Buffett, 83, became the world’s fourth-richest person by building Omaha, Nebraska-based Berkshire Hathaway Inc. (BRK/A) into a $290 billion business. As the company’s chairman, chief executive officer and largest shareholder, he transformed a failing textile maker into a firm operating in industries from insurance to railroads.
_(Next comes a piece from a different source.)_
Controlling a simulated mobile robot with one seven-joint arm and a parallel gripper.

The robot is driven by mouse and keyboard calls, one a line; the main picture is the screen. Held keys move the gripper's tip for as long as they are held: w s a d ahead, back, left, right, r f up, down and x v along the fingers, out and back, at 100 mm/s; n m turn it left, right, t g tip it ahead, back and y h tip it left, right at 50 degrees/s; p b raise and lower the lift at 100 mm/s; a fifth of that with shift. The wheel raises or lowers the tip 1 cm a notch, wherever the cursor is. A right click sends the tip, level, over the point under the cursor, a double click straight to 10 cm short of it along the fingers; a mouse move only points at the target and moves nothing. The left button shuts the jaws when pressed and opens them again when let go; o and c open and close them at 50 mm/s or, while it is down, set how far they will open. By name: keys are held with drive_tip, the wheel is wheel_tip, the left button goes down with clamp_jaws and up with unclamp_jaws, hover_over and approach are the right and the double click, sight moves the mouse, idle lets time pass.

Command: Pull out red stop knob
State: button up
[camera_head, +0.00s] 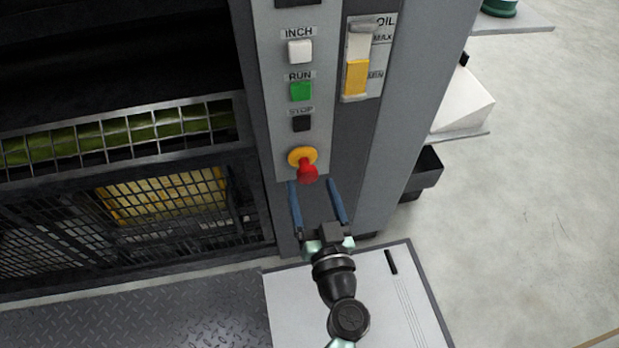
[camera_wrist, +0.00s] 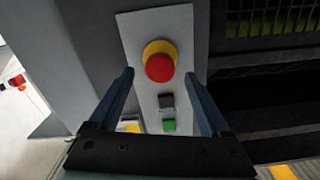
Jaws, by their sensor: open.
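The red stop knob (camera_head: 307,173) sticks out from a round yellow base (camera_head: 301,155) low on the light grey control panel (camera_head: 290,130). In the wrist view the knob (camera_wrist: 159,68) shows face-on with its yellow ring (camera_wrist: 158,48), between and beyond my two blue fingers. My gripper (camera_head: 311,183) is open and empty, with its fingertips just below the knob in the head view. The fingers do not touch the knob as far as I can see; the exact gap in depth is hard to tell.
Above the knob are a black STOP button (camera_head: 301,123), a green RUN button (camera_head: 301,91) and a white INCH button (camera_head: 299,51). An oil gauge (camera_head: 357,70) is at right. Mesh guards (camera_head: 150,200) stand left. A dark bin (camera_head: 425,172) and open floor lie right.

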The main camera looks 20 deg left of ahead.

The Dodd-Frank Act may limit future leaders from taking the steps that Bernanke and then-Treasury Secretary Henry Paulson did in 2008 to calm markets, Buffett said. The officials injected billions of dollars into insurer American International Group Inc. (AIG) and the largest banks, while backstopping money-market funds as the financial system teetered.

Buffett’s Worry

“I worry actually that Congress doesn’t like to give anybody that much authority,” Buffett said. “There will be another panic. Where it comes from, who knows? But when that time comes, the question will be, ‘Are the people who have panicked, who have frozen, who have caused the economic engine to stop, will they believe and come right back and be doing something?’ And I’m not sure whether what’s been enacted is a plus or a minus in that regard.”

Buffett stopped short of endorsing Yellen to take over as Fed chairman, during an interview on CNBC prior to the Georgetown event. The billionaire said his top pick for the job is Bernanke, even though he may not want to stay.

“If you’ve got a .400 hitter in the lineup, you don’t take him out,” Buffett told the business news network, referring to a high batting average in baseball. “I don’t have a second choice. I don’t know Janet Yellen at all.”

Buffett, who has committed almost all his wealth to charity, also spoke yesterday about philanthropy during the Georgetown gathering alongside Bank of America Corp. (BAC) CEO Brian T. Moynihan. Even as the billionaire praised the U.S. economic system, he said inequality needs to be addressed.

“We have learned to turn out lots of goods and services, but we haven’t learned as well how to have everybody share in the bounty,” Buffett said. “The obligation of a society as prosperous as ours is to figure out how nobody gets left too far behind.”